When we talk about energy policy in India, the conversation understandably tends to focus on a problem of supply. How do we get more energy to our rural poor and how do we do so in an affordable way? While this is certainly the major focus of energy policy in a developing country, it is worth remembering that the supply side forms only one half of an economic system. In a country with a huge and fast growing urban middle class there are over a hundred million people who use significant amounts of electricity (India Shining if you will), a number that is growing all the time. So it’s worth asking the question - Are relatively rich middle and upper-class urban Indian households using electricity efficiently at home? Should we be trying to find ways of encouraging them to use less?
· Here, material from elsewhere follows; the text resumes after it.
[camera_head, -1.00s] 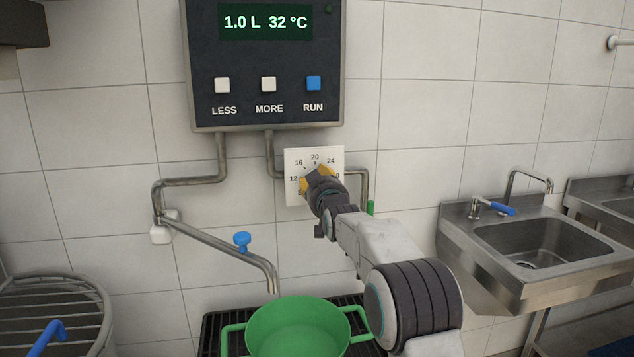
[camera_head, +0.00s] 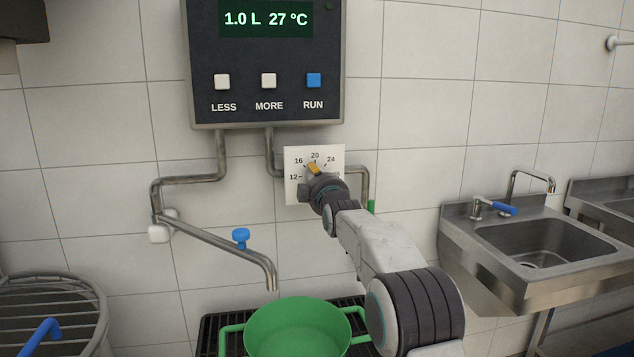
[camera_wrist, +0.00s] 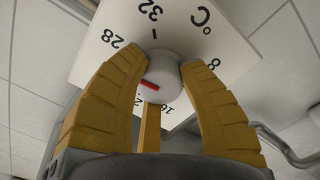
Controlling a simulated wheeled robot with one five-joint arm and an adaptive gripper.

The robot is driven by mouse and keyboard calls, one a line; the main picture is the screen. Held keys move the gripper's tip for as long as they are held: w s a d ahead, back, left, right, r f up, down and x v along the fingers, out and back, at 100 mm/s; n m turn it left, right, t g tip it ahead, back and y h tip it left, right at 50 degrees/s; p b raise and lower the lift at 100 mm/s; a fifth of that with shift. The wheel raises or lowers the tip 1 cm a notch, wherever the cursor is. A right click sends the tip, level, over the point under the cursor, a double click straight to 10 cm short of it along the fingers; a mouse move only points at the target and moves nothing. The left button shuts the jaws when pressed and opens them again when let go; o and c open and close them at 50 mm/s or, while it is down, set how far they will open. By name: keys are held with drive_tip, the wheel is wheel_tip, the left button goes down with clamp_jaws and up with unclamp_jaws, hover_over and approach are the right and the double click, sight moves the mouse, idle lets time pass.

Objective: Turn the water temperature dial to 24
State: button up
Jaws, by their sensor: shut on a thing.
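The water temperature dial is a pale round knob (camera_wrist: 168,72) with a red mark, on a white square plate (camera_head: 294,194) marked with numbers around it. In the wrist view the red mark points to the left side, below the 28. The 24 is hidden there by a finger. My gripper (camera_wrist: 158,72) is shut on the knob, with yellow fingers on either side of it. In the head view my gripper (camera_head: 315,169) covers the knob and the plate's lower right. The wall unit's display (camera_head: 265,19) reads 1.0 L and 27 °C.
LESS, MORE and RUN buttons (camera_head: 314,80) are on the panel above. Pipes run beside the plate to a spout (camera_head: 225,255) with a blue tap. A green pot (camera_head: 298,330) stands below on a black grate. A steel sink (camera_head: 545,245) is at right.

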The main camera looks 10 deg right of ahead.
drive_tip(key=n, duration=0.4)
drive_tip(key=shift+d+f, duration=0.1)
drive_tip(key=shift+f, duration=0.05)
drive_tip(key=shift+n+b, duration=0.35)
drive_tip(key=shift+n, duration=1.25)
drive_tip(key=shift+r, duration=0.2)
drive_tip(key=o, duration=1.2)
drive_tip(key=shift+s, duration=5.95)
Potential social benefits of reducing household electricity use
There are a number of reasons why it seems undeniable that it would be socially beneficial if large domestic consumers could be encouraged to use less – whether by engaging in energy conservation actions or by investing in more efficient appliances. Perhaps the most important involves climate change. Put simply, carbon emissions are associated with all energy consumption, these emissions lead directly to the problem of long term climate change, and yet markets and consumers do not account for these costs. The result is that every time we use energy we undercount the true social costs, and consequently we use too much. This holds true for high consuming Indians just as much as for rich Americans.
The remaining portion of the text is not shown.